## Requirements
From the listing below, copy only the lines from the line that contains "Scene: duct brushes" to the line that contains "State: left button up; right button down", counting those two lines as part of the copy.

Manipulation episode records:
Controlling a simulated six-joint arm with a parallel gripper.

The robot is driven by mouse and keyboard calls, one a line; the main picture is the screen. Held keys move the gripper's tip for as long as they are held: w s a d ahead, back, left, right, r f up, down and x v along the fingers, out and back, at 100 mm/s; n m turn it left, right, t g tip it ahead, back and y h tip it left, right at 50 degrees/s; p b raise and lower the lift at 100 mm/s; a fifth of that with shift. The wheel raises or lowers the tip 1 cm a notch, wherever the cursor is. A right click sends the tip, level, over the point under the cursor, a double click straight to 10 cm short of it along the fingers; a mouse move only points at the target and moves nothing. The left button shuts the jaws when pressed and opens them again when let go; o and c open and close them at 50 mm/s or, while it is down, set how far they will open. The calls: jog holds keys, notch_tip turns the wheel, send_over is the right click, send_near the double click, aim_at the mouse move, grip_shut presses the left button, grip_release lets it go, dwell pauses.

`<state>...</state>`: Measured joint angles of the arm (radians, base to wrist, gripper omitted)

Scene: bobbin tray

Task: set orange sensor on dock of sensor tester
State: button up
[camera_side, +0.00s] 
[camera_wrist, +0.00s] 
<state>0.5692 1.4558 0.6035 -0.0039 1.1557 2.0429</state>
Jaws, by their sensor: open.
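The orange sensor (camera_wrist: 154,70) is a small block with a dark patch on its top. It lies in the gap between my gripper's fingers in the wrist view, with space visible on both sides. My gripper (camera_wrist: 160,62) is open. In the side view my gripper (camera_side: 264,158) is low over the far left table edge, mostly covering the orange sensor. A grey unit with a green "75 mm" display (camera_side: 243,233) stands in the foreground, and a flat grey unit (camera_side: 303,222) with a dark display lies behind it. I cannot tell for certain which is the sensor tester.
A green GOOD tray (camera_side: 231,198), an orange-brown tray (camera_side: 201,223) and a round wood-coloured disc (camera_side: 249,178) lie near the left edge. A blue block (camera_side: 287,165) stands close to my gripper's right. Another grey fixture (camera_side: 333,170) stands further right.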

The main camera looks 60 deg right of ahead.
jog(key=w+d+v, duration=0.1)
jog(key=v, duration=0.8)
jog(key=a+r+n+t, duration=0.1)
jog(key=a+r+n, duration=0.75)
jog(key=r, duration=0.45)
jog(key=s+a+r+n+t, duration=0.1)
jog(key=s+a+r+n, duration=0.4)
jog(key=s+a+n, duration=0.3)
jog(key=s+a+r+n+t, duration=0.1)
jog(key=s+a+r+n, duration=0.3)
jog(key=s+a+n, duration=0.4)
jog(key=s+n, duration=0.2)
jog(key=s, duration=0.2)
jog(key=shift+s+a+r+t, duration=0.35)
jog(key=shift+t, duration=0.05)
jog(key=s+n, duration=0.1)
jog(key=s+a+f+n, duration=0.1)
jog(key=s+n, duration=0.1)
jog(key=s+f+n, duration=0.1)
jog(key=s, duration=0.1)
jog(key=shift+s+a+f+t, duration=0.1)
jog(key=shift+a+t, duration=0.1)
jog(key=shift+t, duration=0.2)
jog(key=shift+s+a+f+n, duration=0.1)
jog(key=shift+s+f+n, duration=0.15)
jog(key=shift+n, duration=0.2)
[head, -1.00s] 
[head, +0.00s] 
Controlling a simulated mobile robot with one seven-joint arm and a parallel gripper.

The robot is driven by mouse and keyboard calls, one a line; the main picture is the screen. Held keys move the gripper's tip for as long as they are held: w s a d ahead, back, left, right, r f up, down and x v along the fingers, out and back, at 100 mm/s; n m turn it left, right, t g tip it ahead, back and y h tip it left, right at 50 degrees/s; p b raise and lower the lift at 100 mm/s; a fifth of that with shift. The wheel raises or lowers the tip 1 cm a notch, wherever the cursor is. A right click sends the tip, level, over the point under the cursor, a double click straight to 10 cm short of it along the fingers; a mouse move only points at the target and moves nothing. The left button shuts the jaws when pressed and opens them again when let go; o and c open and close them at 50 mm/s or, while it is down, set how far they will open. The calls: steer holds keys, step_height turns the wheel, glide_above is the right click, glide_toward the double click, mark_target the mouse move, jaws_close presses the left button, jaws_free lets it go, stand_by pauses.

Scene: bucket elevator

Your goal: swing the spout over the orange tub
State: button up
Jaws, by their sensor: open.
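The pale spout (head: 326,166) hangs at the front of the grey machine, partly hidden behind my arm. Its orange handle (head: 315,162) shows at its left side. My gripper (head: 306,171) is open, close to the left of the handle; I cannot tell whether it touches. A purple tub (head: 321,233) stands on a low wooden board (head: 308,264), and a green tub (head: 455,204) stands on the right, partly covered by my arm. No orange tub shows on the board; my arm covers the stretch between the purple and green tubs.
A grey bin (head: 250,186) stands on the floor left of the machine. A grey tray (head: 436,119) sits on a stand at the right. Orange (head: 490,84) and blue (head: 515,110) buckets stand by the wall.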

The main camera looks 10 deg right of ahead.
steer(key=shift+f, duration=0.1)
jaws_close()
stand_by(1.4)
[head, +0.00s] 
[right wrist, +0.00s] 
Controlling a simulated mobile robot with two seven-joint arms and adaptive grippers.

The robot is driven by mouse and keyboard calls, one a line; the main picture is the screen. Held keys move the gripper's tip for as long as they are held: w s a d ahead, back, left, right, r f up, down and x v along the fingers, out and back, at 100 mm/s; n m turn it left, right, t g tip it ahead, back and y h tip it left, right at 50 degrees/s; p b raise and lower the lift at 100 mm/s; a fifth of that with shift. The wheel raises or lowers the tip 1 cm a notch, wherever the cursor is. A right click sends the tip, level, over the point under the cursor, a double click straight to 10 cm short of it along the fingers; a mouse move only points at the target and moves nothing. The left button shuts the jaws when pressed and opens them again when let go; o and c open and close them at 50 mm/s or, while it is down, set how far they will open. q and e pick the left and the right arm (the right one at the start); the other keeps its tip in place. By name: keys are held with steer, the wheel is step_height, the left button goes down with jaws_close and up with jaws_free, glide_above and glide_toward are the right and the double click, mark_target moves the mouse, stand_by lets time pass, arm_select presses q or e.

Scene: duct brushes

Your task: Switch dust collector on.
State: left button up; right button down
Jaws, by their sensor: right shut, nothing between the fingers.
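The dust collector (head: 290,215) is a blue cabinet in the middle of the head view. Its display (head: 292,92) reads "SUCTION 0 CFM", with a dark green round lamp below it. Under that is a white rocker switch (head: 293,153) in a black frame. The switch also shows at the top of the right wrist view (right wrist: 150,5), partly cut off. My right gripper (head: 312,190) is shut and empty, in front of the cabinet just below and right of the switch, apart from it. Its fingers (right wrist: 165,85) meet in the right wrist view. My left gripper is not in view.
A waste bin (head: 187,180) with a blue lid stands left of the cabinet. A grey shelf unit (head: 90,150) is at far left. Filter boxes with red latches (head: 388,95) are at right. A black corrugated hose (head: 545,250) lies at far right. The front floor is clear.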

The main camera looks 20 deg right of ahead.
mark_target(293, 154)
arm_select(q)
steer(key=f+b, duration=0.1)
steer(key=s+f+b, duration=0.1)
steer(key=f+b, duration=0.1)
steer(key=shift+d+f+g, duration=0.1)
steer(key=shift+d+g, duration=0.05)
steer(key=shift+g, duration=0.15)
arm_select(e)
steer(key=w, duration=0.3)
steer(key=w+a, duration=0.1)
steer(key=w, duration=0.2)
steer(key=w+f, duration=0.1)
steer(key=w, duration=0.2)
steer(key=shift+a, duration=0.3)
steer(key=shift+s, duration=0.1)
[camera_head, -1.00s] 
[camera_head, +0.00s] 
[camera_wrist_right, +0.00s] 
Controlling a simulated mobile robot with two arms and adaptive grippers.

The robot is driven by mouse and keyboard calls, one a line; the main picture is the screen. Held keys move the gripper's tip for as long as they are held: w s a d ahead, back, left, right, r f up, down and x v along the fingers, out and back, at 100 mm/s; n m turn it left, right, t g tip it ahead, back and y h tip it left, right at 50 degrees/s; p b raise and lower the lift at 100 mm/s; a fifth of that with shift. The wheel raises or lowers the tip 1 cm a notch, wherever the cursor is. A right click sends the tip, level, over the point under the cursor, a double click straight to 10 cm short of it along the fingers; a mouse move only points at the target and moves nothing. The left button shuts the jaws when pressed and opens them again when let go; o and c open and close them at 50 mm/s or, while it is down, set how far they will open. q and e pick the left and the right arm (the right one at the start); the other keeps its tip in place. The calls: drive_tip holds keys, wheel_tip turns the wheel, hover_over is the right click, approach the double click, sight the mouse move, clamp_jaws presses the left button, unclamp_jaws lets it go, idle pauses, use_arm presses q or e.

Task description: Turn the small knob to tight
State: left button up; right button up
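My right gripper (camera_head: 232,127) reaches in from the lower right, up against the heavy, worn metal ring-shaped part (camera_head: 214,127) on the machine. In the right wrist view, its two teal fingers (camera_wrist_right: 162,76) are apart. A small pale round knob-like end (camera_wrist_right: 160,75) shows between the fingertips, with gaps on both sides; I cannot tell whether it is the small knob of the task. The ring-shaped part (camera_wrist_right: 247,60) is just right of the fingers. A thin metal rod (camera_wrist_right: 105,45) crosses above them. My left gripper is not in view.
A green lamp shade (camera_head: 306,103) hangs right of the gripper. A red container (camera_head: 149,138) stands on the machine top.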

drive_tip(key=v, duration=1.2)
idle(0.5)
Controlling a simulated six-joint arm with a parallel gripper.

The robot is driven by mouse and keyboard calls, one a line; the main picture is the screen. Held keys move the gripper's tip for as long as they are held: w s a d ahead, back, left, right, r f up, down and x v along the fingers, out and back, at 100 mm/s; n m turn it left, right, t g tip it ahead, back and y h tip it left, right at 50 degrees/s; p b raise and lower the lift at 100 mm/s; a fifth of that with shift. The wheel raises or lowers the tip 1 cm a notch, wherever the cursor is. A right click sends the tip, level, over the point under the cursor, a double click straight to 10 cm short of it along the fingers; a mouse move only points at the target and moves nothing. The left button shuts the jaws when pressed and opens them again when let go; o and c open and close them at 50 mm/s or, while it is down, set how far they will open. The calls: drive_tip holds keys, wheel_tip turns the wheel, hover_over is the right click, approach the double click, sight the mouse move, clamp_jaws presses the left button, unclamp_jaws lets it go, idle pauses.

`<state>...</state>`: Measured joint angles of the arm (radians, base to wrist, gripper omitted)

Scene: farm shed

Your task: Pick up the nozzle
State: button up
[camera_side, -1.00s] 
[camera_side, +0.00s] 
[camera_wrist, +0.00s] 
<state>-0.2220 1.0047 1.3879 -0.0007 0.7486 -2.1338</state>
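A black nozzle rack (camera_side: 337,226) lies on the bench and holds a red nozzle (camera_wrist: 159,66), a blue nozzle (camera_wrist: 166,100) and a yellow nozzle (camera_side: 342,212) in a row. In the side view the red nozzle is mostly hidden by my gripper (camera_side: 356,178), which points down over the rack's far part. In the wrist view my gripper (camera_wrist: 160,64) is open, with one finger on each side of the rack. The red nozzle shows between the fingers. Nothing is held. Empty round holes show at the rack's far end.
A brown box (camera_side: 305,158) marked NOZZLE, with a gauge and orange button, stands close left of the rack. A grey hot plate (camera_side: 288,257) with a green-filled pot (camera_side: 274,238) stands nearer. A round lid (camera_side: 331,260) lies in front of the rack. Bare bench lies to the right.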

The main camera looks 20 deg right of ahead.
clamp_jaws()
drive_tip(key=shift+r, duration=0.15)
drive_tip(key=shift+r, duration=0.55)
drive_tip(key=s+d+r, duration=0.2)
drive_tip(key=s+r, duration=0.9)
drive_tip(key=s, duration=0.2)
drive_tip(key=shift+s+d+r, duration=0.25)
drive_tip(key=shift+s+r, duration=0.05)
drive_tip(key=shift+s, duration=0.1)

## Result
Scene: duct brushes

Your task: Switch dust collector on.
State: left button up; right button down

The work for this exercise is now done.